Blowing snow and winds reaching up to 70 km/hour made for dangerous driving conditions and unpleasant walking around town Monday. The storm also blew apart the new addition at V&S Options, located near Sir Alexander Mackenzie school. - Jason Unrau/NNSL photo

Storm pounds Inuvik

Jason Unrau
Northern News Services

Inuvik (Jan 14/05) - The storm began late Saturday evening and continued until late Tuesday afternoon, cancelling the Sun Rise Festival, closing schools and grounding planes at Inuvik's Mike Zubko Airport.

Wind speeds set a new record in Tuktoyaktuk, with gusts up to 110km/h, while Inuvik was let off slightly easier with 70km/h winds. However, they were still powerful enough to rip apart the wooden shed built around the trailer at V&S Options on Mackenzie Road. The previous record for wind in Tuk was 89km/h, set in February 1982.

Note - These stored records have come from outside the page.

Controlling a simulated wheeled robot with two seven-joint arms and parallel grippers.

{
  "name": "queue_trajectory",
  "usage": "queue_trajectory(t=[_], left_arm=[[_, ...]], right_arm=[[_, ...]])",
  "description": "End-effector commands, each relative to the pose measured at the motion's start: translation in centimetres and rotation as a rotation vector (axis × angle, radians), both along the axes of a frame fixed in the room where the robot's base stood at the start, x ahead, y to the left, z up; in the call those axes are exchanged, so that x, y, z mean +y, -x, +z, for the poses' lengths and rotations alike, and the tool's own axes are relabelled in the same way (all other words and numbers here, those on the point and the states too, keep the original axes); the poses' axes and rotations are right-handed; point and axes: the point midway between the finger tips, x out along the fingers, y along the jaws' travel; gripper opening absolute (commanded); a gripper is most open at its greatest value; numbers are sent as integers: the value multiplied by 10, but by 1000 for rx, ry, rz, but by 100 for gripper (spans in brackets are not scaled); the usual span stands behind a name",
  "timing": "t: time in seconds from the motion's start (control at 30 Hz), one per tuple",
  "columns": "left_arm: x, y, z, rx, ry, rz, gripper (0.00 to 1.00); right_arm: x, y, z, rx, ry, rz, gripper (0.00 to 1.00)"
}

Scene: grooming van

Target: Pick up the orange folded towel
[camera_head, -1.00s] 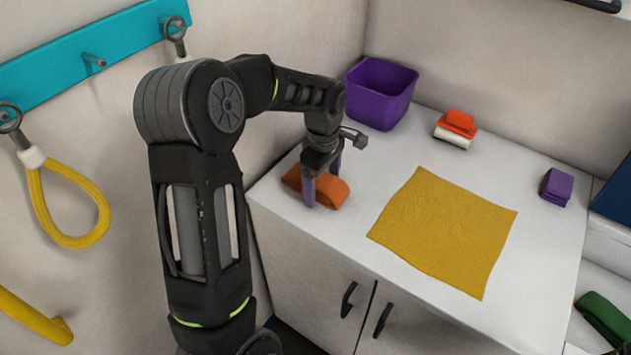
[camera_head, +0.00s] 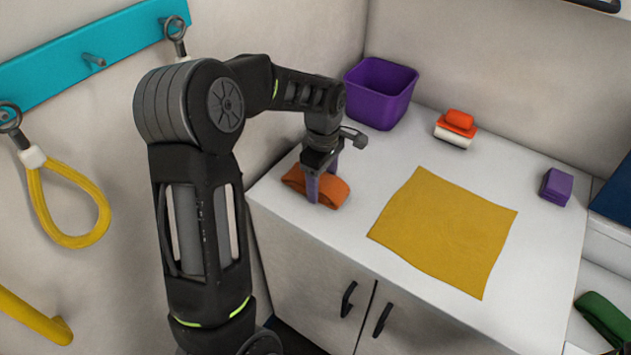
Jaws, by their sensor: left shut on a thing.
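The orange folded towel (camera_head: 334,193) lies on the white counter top near its left front edge. My left gripper (camera_head: 322,188) points down over the towel, its purple fingers closed on the towel's middle. The towel still appears to rest on the counter. The fingers hide part of the towel's middle. My right gripper is not in view.
A yellow cloth (camera_head: 445,230) lies flat on the counter to the right. A purple bin (camera_head: 381,92) stands at the back.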

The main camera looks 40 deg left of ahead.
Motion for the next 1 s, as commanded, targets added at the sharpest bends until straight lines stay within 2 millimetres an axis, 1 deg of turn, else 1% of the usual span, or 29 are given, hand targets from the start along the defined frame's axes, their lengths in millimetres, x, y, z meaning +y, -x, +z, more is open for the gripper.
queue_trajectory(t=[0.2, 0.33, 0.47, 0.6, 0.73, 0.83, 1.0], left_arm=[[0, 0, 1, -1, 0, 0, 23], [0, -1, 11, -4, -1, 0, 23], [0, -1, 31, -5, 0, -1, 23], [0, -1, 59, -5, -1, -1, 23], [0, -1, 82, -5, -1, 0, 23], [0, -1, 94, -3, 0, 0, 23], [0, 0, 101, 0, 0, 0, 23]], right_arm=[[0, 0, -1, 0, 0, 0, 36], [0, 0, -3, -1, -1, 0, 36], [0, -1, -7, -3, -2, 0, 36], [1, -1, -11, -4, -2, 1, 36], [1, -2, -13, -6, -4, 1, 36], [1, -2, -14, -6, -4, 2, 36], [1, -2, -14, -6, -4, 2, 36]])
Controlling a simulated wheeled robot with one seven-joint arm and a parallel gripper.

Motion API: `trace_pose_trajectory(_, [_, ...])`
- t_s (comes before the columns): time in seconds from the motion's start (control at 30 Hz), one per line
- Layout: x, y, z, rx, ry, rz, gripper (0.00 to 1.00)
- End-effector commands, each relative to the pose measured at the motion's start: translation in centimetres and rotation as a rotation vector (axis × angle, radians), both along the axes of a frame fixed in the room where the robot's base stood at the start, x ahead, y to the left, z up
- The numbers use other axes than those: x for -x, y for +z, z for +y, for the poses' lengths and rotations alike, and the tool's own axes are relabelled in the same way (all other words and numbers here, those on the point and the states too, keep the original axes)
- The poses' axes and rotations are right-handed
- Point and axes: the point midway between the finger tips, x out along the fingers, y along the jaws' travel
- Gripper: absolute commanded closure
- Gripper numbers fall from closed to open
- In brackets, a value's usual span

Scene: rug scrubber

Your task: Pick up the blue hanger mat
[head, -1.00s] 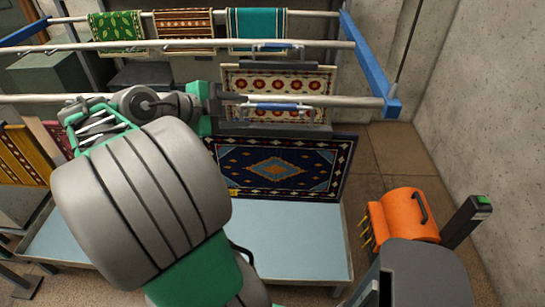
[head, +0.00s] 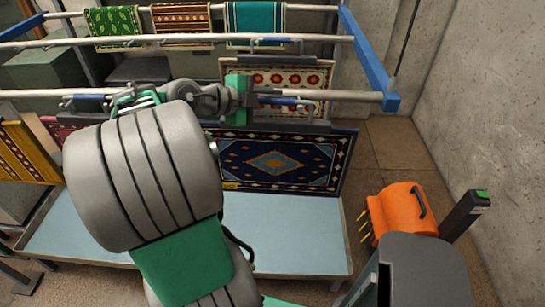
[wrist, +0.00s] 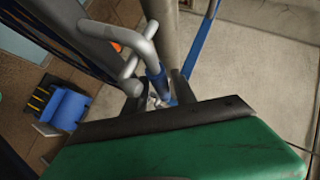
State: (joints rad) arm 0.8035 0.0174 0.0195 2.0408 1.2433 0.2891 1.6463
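The dark blue mat (head: 272,165) with an orange and light blue diamond hangs from the front rail in the head view. Its hanger has a blue grip (head: 283,101) just under the rail. My gripper (head: 262,96) is at the left end of this grip, level with the rail; its fingers are small here. In the wrist view the fingers of my gripper (wrist: 158,98) stand apart, with the blue grip (wrist: 155,84) in the gap between them. I cannot tell whether they touch it. The mat's dark edge (wrist: 45,45) shows at upper left.
A red-and-cream mat (head: 280,78) hangs behind; green, brown and teal mats hang at the back. A pale blue tray (head: 285,235) lies below. An orange scrubber (head: 403,212) stands at right. Blue posts (head: 391,103) hold the rail ends, near the concrete wall.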

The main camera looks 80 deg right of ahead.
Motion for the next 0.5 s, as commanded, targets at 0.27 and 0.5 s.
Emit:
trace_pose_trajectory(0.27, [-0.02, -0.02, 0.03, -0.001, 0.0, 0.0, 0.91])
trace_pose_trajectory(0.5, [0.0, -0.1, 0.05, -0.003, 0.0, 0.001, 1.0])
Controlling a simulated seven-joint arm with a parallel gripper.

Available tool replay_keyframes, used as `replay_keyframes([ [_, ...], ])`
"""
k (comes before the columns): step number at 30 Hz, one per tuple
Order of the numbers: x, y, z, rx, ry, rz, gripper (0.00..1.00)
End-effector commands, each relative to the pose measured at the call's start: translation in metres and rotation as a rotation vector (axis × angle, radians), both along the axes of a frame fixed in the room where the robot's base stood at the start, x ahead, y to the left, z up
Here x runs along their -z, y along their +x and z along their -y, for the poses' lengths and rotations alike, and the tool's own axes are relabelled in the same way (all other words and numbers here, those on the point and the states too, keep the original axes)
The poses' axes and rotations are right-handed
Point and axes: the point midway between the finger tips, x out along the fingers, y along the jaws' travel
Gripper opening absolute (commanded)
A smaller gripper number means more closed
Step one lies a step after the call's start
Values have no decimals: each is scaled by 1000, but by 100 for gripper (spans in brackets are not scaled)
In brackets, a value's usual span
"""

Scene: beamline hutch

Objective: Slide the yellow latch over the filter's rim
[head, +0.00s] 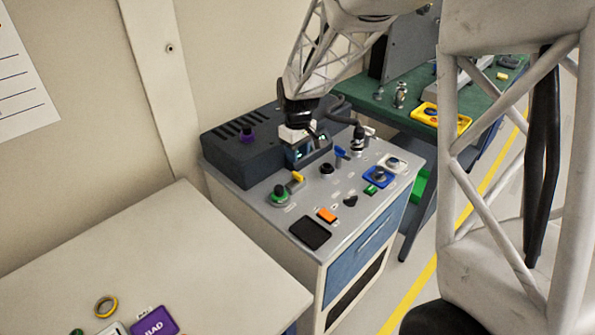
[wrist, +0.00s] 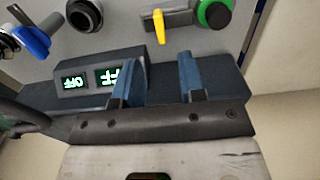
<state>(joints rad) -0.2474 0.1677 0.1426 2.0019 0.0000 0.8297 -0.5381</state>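The yellow latch (head: 298,177) is a small bar on a grey mount on the console top, beside a green-ringed round part (head: 279,197) with a dark centre. In the wrist view the yellow latch (wrist: 158,24) points toward my gripper and stands apart from the green ring (wrist: 214,13). I cannot tell for certain whether that round part is the filter. My gripper (wrist: 158,80) is open, with two blue fingers apart and nothing between them. In the head view my gripper (head: 305,140) hangs over the display unit, behind and right of the latch.
A display unit (wrist: 72,82) with lit green readouts lies under my fingers. A dark vented box (head: 232,150) stands behind the latch. A blue lever (head: 341,152), black knob (head: 326,168) and blue-based part (head: 380,176) stand to the right. The console front has an orange switch (head: 327,215).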

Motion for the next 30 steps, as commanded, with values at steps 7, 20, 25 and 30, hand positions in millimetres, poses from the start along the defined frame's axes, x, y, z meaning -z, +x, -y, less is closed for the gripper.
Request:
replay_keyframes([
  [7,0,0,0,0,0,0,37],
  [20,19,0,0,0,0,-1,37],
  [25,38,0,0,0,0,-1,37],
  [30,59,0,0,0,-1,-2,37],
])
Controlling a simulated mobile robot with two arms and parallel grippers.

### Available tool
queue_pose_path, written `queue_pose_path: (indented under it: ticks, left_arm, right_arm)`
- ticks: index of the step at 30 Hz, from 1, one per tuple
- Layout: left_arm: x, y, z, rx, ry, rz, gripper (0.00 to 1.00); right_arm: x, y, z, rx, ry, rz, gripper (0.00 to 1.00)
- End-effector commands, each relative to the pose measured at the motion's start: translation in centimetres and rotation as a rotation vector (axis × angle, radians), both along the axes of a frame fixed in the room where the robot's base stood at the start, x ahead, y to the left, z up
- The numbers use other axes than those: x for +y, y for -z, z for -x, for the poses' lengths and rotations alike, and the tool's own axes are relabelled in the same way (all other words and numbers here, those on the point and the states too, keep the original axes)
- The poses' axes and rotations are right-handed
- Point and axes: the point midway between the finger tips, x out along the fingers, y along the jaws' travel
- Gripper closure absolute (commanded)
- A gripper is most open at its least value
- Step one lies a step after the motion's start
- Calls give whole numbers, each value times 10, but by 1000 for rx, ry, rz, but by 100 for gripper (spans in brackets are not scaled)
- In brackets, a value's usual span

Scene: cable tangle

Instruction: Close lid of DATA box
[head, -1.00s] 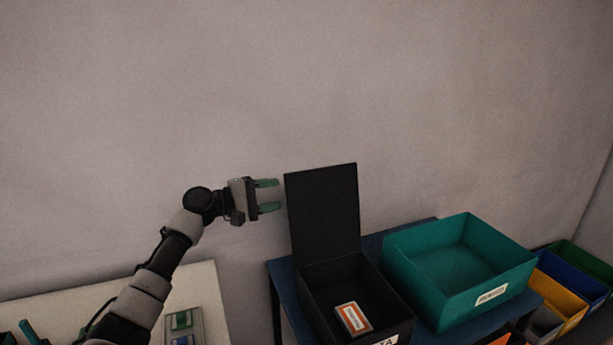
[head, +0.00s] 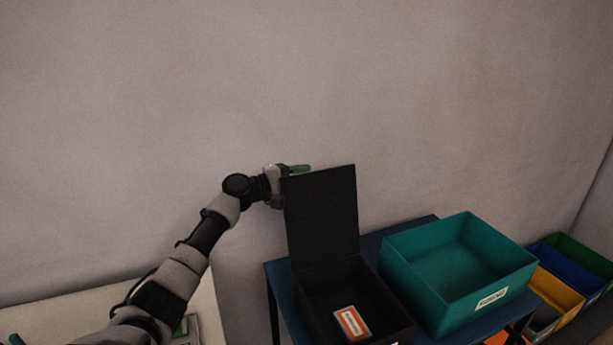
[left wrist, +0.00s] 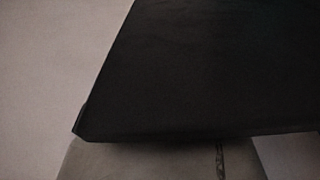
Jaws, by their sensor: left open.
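The black DATA box (head: 392,309) stands on the blue table with its black lid (head: 321,215) open and upright at the back. An orange and white item (head: 352,323) lies inside the box. My left gripper (head: 300,169) is at the upper left corner of the lid, partly hidden behind it; one green fingertip shows above the lid's top edge. I cannot tell whether it touches the lid. In the left wrist view the dark lid (left wrist: 200,70) fills most of the picture, close up. My right gripper is not in view.
A teal bin (head: 450,308) with a label stands right of the box on the blue table (head: 281,279). Several coloured bins, including a blue one (head: 572,268), sit at the far right. A pale table (head: 60,309) is at lower left. The wall is behind.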

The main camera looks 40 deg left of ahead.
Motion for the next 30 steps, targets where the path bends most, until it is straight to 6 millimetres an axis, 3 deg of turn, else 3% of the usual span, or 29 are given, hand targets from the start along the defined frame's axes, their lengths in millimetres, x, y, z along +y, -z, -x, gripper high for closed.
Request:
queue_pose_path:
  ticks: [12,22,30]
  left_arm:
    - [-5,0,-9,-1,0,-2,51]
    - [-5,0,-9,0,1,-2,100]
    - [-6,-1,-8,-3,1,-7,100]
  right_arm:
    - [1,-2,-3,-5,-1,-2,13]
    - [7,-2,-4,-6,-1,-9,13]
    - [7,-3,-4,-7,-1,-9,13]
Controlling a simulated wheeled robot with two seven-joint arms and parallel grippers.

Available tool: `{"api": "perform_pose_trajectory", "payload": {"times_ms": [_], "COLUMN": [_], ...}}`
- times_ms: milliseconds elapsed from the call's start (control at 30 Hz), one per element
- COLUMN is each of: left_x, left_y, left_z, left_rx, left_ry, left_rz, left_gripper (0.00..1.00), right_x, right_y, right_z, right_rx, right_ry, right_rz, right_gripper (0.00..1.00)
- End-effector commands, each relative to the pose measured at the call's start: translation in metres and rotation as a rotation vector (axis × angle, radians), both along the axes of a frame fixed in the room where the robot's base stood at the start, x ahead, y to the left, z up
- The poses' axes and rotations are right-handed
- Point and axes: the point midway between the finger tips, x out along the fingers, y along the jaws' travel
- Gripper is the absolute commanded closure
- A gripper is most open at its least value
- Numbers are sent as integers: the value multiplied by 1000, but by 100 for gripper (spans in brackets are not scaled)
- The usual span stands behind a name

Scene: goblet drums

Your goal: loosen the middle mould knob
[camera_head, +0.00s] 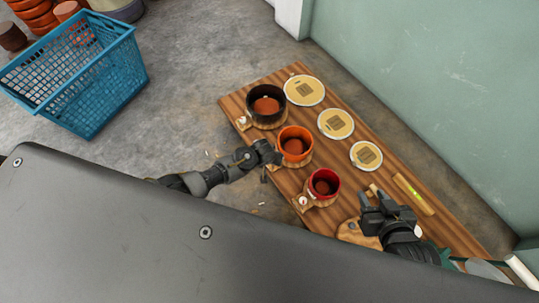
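Three round moulds stand in a row on a wooden board: a black one (266,105), an orange middle one (296,143) and a red one (324,186). Each has brown material inside. Pale knobs show at the left of the black mould (243,122) and the red mould (302,201). My left gripper (269,153) is at the left side of the orange mould, where it hides the middle knob; I cannot tell whether it grips it. My right gripper (376,200) is over the board's near end, right of the red mould, with its fingers apart and empty.
Three pale round discs (336,124) lie along the board's wall side. A yellowish level-like bar (413,194) lies near my right gripper. A blue basket (78,78) stands on the floor at left. A green wall (430,80) borders the right.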

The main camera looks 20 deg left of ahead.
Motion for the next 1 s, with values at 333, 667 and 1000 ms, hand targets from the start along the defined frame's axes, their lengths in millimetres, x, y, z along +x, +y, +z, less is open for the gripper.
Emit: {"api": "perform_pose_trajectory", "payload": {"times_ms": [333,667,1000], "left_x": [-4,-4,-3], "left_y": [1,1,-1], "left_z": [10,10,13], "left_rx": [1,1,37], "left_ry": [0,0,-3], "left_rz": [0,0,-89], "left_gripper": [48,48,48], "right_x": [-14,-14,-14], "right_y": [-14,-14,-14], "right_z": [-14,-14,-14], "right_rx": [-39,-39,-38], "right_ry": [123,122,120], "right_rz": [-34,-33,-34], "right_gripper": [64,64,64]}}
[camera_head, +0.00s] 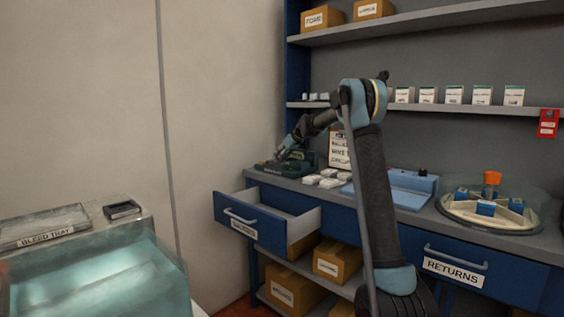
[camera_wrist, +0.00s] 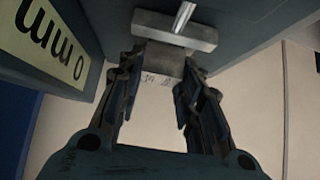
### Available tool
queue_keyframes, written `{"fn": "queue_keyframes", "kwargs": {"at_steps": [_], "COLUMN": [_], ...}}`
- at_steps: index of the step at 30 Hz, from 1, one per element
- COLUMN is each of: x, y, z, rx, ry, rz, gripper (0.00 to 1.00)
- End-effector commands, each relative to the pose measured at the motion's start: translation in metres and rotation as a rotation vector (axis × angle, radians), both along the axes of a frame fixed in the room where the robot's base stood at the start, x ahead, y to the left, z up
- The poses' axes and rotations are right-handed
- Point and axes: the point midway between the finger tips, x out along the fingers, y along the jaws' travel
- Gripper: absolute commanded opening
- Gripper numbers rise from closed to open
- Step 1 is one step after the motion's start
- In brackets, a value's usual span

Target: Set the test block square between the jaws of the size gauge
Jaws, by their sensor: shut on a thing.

Those travelling from Yellowknife to Inuvik on Canadian North Monday were almost at their destination when worsening weather conditions forced the plane back to Norman Wells. As of Tuesday afternoon, those passengers were still in the Wells as all Canadian North flights in and out of Inuvik were still on hold. And the schedules for other air carriers operating from Inuvik looked pretty much the same.

First Air's Sunday and Monday flights from Yellowknife were cancelled.

As of press time Tuesday afternoon, First Air was expecting its Yellowknife flight to arrive at 6:45 p.m.

Aklak Air had not flown since Friday afternoon and Northwright had also grounded all of its flights since Sunday afternoon.

According to Environment Canada meteorologist Yvonne Bilan-Wallace, the storm originated in Siberia and gathered momentum as it moved across the Arctic Ocean before pummelling the Western Arctic.

"This is a very unique and unusually intense storm," said Bilan-Wallace, adding that a storm of this duration comes around "once in 10 or 20 years."

If there was a silver lining to the storm cloud, the regions residents can take heart that temperatures actually warmed up with the storm, while way down in the NWT's southern regions, Fort Simpson was enjoying -38C on Monday afternoon. "With the windchill, you didn't really feel any of the benefits," said Bilan-Wallace. "But take heart that the politicians in Ottawa will be just as cold as those in Fort Simpson by week's end."